— BEGIN Data supplied —

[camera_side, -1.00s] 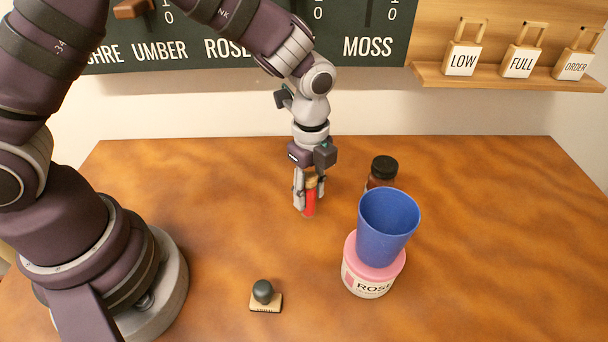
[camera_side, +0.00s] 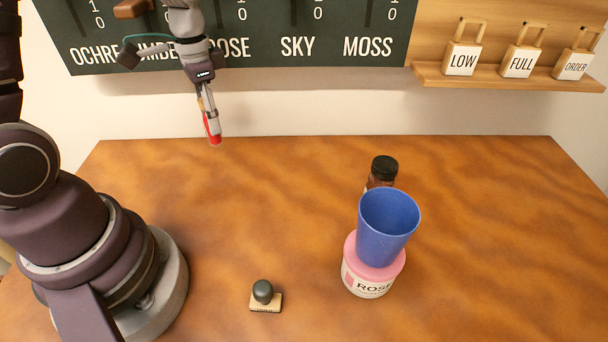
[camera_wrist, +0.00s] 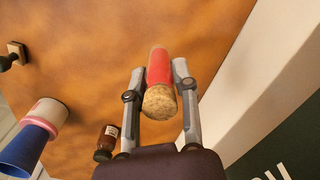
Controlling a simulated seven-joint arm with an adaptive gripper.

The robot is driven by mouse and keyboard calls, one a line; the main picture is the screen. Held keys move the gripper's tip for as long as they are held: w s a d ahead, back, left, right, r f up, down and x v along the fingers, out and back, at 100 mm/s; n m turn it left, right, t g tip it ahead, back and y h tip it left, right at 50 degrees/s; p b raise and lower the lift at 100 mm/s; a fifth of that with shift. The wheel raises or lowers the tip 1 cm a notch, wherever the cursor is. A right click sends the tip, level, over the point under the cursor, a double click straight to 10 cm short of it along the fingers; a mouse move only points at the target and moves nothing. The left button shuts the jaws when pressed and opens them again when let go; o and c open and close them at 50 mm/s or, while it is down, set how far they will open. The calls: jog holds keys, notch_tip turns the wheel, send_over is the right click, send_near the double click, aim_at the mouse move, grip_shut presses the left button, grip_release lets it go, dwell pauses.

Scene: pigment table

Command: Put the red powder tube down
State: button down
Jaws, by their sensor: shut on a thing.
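The red powder tube (camera_side: 213,131) has a cork stopper and is held in my gripper (camera_side: 208,108), high above the back left of the table. It hangs slightly tilted in the side view. In the wrist view the red tube (camera_wrist: 160,66) lies between the two fingers of my gripper (camera_wrist: 157,78), with its cork end toward the camera. My gripper is shut on it. Nothing touches the tube's lower end.
A blue cup (camera_side: 385,235) stands on a pink jar labelled ROSE (camera_side: 366,284) at the right. A dark-capped brown bottle (camera_side: 382,172) stands behind them. A black-knobbed stamp (camera_side: 264,296) sits near the front. The table's left and middle (camera_side: 230,220) are clear.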

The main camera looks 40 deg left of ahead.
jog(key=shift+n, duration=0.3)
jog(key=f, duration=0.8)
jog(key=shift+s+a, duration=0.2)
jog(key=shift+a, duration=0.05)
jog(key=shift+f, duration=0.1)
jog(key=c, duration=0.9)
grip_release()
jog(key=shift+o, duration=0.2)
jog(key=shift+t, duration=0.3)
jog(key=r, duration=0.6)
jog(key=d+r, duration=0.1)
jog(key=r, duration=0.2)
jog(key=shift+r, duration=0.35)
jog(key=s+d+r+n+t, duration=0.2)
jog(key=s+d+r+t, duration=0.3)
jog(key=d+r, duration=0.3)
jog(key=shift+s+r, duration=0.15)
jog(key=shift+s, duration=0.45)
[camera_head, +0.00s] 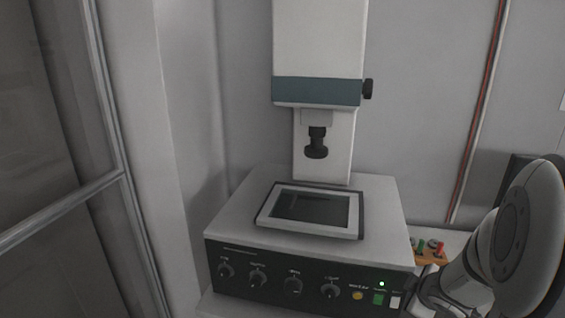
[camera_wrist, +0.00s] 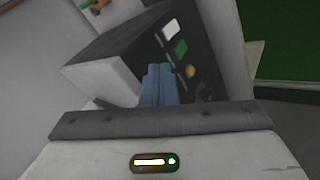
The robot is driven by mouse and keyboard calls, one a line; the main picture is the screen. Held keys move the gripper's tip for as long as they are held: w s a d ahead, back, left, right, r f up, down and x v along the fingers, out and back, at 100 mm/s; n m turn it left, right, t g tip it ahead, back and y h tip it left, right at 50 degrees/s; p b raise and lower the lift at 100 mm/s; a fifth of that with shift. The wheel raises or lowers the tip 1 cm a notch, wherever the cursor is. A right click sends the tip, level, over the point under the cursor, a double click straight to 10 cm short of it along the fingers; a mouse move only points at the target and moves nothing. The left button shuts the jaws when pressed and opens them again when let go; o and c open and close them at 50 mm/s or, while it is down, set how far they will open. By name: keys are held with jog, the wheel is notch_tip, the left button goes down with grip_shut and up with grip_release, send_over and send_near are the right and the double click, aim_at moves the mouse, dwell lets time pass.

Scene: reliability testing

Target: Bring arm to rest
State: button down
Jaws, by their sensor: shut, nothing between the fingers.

— END Data supplied —

Write out every entry again word for word, without any of the pictures.

[Answer for the task]:
[camera_side, -1.00s] 
[camera_side, +0.00s] 
[camera_wrist, +0.00s] 
Controlling a simulated seven-joint arm with an adaptive gripper.

The robot is driven by mouse and keyboard calls, one a line; the main picture is the screen. Held keys move the gripper's tip for as long as they are held: w s a d ahead, back, left, right, r f up, down and x v along the fingers, out and back, at 100 mm/s; n m turn it left, right, t g tip it ahead, back and y h tip it left, right at 50 degrees/s; p b raise and lower the lift at 100 mm/s; a fifth of that with shift. The wheel raises or lowers the tip 1 cm a notch, wherever the cursor is. A right click sends the tip, level, over the point under the cursor, a double click straight to 10 cm short of it along the fingers; a mouse move only points at the target and moves nothing. The left button shuts the jaws when pressed and opens them again when let go; o and c open and close them at 50 mm/s or, while it is down, set how far they will open. The calls: jog holds keys, notch_tip turns the wheel, send_over is the right click, send_near the double click, aim_at the mouse move, grip_shut presses the left button, grip_release lets it go, dwell pauses.

Scene: pigment table

Command: Put the red powder tube down
State: button down
Jaws, by their sensor: shut on a thing.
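The red powder tube (camera_side: 213,131) has a cork stopper and is held in my gripper (camera_side: 208,108), high above the back left of the table. It hangs slightly tilted in the side view. In the wrist view the red tube (camera_wrist: 160,66) lies between the two fingers of my gripper (camera_wrist: 157,78), with its cork end toward the camera. My gripper is shut on it. Nothing touches the tube's lower end.
A blue cup (camera_side: 385,235) stands on a pink jar labelled ROSE (camera_side: 366,284) at the right. A dark-capped brown bottle (camera_side: 382,172) stands behind them. A black-knobbed stamp (camera_side: 264,296) sits near the front. The table's left and middle (camera_side: 230,220) are clear.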

The main camera looks 40 deg left of ahead.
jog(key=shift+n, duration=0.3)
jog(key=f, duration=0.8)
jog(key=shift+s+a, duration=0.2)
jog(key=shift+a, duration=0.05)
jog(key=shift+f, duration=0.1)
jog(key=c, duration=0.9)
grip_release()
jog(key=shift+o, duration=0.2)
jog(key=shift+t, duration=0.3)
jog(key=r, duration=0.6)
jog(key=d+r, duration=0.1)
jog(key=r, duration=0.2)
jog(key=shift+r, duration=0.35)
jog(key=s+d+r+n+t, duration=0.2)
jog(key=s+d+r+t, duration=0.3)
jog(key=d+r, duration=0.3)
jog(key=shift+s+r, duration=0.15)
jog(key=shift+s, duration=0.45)
[camera_head, +0.00s] 
[camera_wrist, +0.00s] 
The robot is driven by mouse and keyboard calls, one a line; the main picture is the screen. Held keys move the gripper's tip for as long as they are held: w s a d ahead, back, left, right, r f up, down and x v along the fingers, out and back, at 100 mm/s; n m turn it left, right, t g tip it ahead, back and y h tip it left, right at 50 degrees/s; p b raise and lower the lift at 100 mm/s; a fifth of that with shift. The wheel raises or lowers the tip 1 cm a notch, wherever the cursor is. A right click sends the tip, level, over the point under the cursor, a double click straight to 10 cm short of it along the fingers; a mouse move only points at the target and moves nothing. The left button shuts the jaws when pressed and opens them again when let go; o and c open and close them at 50 mm/s or, while it is down, set how far they will open. By name: keys are held with jog, the wheel is notch_tip, the left button goes down with grip_shut and up with grip_release, send_over and send_near are the right and the double click, aim_at moves the mouse, dwell lets time pass.

Scene: reliability testing

Target: Bring arm to rest
State: button down
Jaws, by their sensor: shut, nothing between the fingers.

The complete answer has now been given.